Scan the material and copy every line in which "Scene" appears.
--- START PROVIDED RECORDS ---
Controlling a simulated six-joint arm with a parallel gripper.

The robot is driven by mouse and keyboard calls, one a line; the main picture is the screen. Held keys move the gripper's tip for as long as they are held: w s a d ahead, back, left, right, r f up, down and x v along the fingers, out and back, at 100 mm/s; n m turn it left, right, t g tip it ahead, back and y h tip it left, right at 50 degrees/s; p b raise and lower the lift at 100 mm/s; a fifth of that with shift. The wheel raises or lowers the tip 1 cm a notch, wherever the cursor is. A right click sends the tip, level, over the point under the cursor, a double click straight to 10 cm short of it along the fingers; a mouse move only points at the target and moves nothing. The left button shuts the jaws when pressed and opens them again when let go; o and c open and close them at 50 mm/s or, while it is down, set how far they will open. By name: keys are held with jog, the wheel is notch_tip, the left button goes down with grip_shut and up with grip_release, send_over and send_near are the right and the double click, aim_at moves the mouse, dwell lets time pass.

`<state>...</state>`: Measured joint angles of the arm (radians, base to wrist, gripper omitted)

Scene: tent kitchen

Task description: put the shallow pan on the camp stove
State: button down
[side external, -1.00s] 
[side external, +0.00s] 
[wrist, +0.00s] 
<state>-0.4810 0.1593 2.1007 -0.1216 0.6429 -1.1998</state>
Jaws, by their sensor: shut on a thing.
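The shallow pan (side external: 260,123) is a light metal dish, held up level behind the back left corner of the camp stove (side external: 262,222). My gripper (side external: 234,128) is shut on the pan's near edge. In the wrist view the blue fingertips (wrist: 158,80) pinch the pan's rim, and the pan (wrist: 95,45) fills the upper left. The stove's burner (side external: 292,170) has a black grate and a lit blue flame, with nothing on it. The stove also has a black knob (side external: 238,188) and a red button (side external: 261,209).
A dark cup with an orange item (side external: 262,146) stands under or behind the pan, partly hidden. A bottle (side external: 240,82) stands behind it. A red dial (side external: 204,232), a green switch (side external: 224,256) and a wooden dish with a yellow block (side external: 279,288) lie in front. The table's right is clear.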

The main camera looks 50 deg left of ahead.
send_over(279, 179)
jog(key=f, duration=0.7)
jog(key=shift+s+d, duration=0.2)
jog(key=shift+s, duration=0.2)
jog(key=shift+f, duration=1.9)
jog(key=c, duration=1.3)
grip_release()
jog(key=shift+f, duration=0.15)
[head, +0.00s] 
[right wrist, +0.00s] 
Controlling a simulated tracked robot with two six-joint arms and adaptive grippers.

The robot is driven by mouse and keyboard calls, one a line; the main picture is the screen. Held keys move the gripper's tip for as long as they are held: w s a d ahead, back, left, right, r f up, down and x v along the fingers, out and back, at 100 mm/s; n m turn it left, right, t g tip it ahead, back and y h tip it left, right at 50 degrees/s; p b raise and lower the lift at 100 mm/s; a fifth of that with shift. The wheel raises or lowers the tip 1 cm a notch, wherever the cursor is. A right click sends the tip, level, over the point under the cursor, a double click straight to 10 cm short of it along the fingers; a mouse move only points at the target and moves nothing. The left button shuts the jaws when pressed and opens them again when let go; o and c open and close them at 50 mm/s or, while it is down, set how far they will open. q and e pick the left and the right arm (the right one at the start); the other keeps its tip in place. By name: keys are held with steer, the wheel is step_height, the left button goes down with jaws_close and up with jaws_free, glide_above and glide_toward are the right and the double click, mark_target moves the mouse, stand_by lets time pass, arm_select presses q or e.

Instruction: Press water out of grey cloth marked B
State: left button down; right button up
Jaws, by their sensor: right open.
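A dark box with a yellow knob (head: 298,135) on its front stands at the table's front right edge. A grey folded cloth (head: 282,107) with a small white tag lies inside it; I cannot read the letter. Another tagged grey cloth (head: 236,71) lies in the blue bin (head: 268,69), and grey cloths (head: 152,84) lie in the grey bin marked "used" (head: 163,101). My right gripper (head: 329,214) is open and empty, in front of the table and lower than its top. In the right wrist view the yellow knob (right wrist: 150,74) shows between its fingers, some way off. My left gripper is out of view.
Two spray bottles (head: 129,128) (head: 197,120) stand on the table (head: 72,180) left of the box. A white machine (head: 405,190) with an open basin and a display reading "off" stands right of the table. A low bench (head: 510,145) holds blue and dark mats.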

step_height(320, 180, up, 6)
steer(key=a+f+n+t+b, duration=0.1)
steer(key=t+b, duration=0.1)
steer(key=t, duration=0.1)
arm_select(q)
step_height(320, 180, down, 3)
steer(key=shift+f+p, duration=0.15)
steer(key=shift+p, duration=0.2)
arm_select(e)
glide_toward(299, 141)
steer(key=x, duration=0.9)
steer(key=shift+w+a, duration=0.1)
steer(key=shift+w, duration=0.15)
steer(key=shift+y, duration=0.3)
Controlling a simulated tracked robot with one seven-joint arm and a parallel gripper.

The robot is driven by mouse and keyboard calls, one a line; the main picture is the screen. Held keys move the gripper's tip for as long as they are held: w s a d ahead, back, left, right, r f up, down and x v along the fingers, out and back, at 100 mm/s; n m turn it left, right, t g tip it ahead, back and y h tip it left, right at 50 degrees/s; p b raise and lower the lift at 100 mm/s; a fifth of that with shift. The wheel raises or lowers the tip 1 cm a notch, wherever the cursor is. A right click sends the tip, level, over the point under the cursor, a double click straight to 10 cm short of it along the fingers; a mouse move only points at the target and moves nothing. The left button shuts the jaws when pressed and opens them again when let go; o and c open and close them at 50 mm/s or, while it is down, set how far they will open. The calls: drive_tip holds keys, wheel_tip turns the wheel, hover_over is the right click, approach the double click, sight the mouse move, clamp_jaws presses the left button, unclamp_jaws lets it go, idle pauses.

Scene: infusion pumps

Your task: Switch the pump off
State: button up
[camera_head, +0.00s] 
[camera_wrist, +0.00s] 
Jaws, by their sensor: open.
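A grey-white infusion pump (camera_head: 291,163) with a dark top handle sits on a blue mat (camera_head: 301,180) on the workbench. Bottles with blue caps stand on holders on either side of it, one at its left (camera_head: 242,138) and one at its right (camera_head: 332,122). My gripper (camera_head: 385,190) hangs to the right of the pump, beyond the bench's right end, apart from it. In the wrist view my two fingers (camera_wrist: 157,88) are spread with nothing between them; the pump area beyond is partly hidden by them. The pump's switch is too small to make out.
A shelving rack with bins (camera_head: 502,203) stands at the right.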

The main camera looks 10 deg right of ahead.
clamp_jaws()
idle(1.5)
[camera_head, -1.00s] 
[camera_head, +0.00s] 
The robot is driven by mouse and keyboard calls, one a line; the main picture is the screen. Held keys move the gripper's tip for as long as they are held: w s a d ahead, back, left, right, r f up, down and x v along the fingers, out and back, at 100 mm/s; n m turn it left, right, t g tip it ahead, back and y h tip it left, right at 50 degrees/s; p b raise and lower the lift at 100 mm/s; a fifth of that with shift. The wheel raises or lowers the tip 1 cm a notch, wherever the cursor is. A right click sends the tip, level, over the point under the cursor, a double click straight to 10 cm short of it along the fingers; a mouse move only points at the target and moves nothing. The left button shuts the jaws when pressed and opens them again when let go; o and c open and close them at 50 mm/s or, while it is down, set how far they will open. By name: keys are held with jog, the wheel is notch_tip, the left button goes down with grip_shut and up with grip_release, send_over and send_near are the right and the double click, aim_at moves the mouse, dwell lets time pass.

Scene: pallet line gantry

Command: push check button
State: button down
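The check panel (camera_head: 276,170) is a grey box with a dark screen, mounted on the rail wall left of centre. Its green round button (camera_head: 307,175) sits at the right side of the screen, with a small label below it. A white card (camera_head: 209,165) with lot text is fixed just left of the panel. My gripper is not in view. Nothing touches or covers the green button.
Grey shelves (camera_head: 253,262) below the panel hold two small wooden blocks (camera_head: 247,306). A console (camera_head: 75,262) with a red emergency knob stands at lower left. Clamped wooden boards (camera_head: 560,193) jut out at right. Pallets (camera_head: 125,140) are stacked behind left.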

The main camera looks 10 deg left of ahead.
--- END PROVIDED RECORDS ---
▶ _WRITTEN RESPONSE_
Scene: tent kitchen
Scene: infusion pumps
Scene: pallet line gantry

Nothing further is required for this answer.